[Robot control records]
* begin *

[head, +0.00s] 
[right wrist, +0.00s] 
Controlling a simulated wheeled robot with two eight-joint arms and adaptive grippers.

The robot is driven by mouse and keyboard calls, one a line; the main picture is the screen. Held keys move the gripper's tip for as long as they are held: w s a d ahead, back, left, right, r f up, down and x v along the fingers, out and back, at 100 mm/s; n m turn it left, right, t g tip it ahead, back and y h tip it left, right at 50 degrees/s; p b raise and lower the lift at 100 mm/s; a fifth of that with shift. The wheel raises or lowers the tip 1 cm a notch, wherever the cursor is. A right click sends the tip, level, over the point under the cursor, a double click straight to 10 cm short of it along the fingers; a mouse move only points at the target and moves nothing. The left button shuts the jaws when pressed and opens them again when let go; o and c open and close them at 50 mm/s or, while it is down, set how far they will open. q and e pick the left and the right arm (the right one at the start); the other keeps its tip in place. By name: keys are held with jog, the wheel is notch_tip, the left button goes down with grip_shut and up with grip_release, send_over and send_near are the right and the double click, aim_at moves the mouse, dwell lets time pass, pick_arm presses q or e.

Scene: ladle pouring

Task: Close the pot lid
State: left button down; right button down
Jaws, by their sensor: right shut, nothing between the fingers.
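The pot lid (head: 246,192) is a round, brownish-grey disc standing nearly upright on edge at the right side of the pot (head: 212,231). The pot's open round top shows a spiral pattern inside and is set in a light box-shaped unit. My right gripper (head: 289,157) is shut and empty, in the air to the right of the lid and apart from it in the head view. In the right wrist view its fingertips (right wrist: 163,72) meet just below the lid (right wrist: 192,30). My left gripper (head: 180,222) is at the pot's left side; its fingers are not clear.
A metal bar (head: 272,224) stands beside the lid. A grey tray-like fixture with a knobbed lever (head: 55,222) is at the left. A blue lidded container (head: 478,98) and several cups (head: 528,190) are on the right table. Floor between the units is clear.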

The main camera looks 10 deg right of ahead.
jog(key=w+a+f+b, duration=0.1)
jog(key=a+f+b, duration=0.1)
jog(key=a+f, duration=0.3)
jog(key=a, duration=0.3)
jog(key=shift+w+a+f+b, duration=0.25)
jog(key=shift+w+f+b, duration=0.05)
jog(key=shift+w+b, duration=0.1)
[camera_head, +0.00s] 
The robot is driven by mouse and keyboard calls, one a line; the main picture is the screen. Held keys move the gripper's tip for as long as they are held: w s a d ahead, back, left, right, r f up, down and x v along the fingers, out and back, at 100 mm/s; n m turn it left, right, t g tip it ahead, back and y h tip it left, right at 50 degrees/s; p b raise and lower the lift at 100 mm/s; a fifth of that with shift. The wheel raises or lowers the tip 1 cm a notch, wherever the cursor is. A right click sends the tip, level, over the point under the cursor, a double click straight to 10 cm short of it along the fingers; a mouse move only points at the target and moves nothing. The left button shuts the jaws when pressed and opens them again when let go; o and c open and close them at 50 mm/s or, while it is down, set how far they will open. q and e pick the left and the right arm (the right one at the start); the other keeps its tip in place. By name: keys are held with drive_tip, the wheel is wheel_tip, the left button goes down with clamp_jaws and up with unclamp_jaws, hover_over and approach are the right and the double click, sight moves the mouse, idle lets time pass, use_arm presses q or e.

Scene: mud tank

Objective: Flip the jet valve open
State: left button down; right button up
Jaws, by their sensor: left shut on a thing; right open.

* end *

**JOB:** Reproduce the entire listing word for word.

**WRITTEN REPLY:**
[head, +0.00s] 
[right wrist, +0.00s] 
Controlling a simulated wheeled robot with two eight-joint arms and adaptive grippers.

The robot is driven by mouse and keyboard calls, one a line; the main picture is the screen. Held keys move the gripper's tip for as long as they are held: w s a d ahead, back, left, right, r f up, down and x v along the fingers, out and back, at 100 mm/s; n m turn it left, right, t g tip it ahead, back and y h tip it left, right at 50 degrees/s; p b raise and lower the lift at 100 mm/s; a fifth of that with shift. The wheel raises or lowers the tip 1 cm a notch, wherever the cursor is. A right click sends the tip, level, over the point under the cursor, a double click straight to 10 cm short of it along the fingers; a mouse move only points at the target and moves nothing. The left button shuts the jaws when pressed and opens them again when let go; o and c open and close them at 50 mm/s or, while it is down, set how far they will open. q and e pick the left and the right arm (the right one at the start); the other keeps its tip in place. By name: keys are held with jog, the wheel is notch_tip, the left button goes down with grip_shut and up with grip_release, send_over and send_near are the right and the double click, aim_at moves the mouse, dwell lets time pass, pick_arm presses q or e.

Scene: ladle pouring

Task: Close the pot lid
State: left button down; right button down
Jaws, by their sensor: right shut, nothing between the fingers.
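The pot lid (head: 246,192) is a round, brownish-grey disc standing nearly upright on edge at the right side of the pot (head: 212,231). The pot's open round top shows a spiral pattern inside and is set in a light box-shaped unit. My right gripper (head: 289,157) is shut and empty, in the air to the right of the lid and apart from it in the head view. In the right wrist view its fingertips (right wrist: 163,72) meet just below the lid (right wrist: 192,30). My left gripper (head: 180,222) is at the pot's left side; its fingers are not clear.
A metal bar (head: 272,224) stands beside the lid. A grey tray-like fixture with a knobbed lever (head: 55,222) is at the left. A blue lidded container (head: 478,98) and several cups (head: 528,190) are on the right table. Floor between the units is clear.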

The main camera looks 10 deg right of ahead.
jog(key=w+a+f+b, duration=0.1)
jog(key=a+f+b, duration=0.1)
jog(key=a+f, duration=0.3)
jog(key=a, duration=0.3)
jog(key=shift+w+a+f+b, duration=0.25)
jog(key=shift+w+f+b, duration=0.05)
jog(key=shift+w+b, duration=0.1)
[camera_head, +0.00s] 
The robot is driven by mouse and keyboard calls, one a line; the main picture is the screen. Held keys move the gripper's tip for as long as they are held: w s a d ahead, back, left, right, r f up, down and x v along the fingers, out and back, at 100 mm/s; n m turn it left, right, t g tip it ahead, back and y h tip it left, right at 50 degrees/s; p b raise and lower the lift at 100 mm/s; a fifth of that with shift. The wheel raises or lowers the tip 1 cm a notch, wherever the cursor is. A right click sends the tip, level, over the point under the cursor, a double click straight to 10 cm short of it along the fingers; a mouse move only points at the target and moves nothing. The left button shuts the jaws when pressed and opens them again when let go; o and c open and close them at 50 mm/s or, while it is down, set how far they will open. q and e pick the left and the right arm (the right one at the start); the other keeps its tip in place. By name: keys are held with drive_tip, the wheel is wheel_tip, the left button goes down with clamp_jaws and up with unclamp_jaws, hover_over and approach are the right and the double click, sight moves the mouse, idle lets time pass, use_arm presses q or e.

Scene: mud tank

Objective: Flip the jet valve open
State: left button down; right button up
Jaws, by their sensor: left shut on a thing; right open.

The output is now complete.